Cement is either "hydraulic", which sets in water and is commonly known as "Portland Cement". "Non-hydraulic" cement sets as it dries. Most of Michigan's early plants produced cement using the "Portland" process.

The successful factors necessary to make cement included:

  • Financing. Plants needed significant capital investment to find marl or limestone deposits, purchase land, build buildings and kilns, build power plants, and provide housing for employees. They also needed cash flow for start up funding until operations became profitable.
  • Marl or limestone. Marl was found mostly in lake beds. Limestone was found in mostly open pit mines. Most plants had a nearby supply, but some brought product in from other locations by rail. Ultimately, marl was found to be inferior to limestone for large scale production.
  • Energy for heat. Usually provided by local, coal-fired electric plants, with coal being brought in by railroad or ship (if a port was available).
  • Manpower. To operate the plant. One company near Baldwin created a town of 400 people (Marlborough) to support their plant.
  • Transportation. To bring coal and supplies in and to ship cement product out. Sometimes by lake freighter, rail or both.

Plants began producing cement in the 1890's and reached a peak number of plants in Michigan by about 1905. At this point, plants which didn't become profitable began to fail. Today, Michigan has only three cement plants remaining, including LaFarge in Alpena - which is purportedly the largest in the world. There are other cement production facilities in other parts of the country and world. China actually produces 50% of the cement used in the world. [Wiki]

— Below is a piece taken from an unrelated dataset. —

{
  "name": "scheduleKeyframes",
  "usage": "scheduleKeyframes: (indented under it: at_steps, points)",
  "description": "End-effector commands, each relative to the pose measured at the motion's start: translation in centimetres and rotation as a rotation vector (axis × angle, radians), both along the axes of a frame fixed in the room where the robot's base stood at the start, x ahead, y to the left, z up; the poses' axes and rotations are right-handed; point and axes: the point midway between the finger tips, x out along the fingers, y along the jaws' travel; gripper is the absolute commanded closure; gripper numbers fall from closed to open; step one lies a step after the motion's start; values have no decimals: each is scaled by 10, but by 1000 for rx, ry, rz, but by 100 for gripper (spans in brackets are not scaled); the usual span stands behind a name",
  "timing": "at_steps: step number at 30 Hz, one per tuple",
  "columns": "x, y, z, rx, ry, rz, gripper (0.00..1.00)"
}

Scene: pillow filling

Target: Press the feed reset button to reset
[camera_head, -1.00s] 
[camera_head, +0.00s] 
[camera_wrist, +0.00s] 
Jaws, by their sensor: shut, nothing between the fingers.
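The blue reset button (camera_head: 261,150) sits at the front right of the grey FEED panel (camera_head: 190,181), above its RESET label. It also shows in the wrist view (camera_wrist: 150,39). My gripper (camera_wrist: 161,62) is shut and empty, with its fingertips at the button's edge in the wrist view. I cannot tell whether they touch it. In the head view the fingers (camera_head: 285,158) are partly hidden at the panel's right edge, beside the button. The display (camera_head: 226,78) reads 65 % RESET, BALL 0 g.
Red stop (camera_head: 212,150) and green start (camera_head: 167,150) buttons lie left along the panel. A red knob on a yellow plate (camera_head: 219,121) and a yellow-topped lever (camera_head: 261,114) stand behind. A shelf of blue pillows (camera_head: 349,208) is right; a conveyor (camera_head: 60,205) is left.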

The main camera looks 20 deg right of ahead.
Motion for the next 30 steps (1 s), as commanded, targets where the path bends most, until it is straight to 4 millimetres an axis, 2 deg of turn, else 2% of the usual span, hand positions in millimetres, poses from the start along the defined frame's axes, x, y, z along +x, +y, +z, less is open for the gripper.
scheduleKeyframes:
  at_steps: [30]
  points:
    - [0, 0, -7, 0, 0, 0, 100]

In the case of the LaFarge plant in Alpena, limestone is mined on site and product is shipped around the world by lake freighter from the port of Alpena on Lake Huron. Rail service (Lake States Railway) brings in fly ash and other products used for production. The facility also has an in-plant industrial railroad for switching cars.

Cement Plants in Michigan

The following is our list of known former cement plants in Michigan. It includes the name and location of the plant (with links to other pages in this website), years in operation ("xxxx" means date is unknown), and primary rail service. "LS&MS" means Lake Shore & Michigan Southern which was the most common carrier in the southern tier of counties.

Burt Portland Cement, Bellevue, Eaton County, 1904-1928, Grand Trunk Western main line

Elk Rapids Portland Cement, Elk Rapids, Antrim County, 1902-1911, Pere Marquette Elk Rapids branch

Great Northern Portland Cement, Marlborough (Baldwin), Lake County. 1890's-1906, Pere Marquette railway.

Hecla Portland Cement, North Bay City, Bay County, 1901-1912, Hecla Belt Line railroad, later MC

Huron Portland Cement (LaFarge), Alpena, Alpena County, 1907- (open), Lake States railway

Newaygo Portland Cement (Newaygo), Newaygo County, 1901-1924+, Pere Marquette railway

Omega Portland Cement, Mosherville (n/of Jonesville, Hillsdale County, xxxx-xxxx, LS&MS Fort Wayne branch

Peerless Portland Cement, Union City, Branch County, Before 1902-xxxx, Michigan Central Air Line branch.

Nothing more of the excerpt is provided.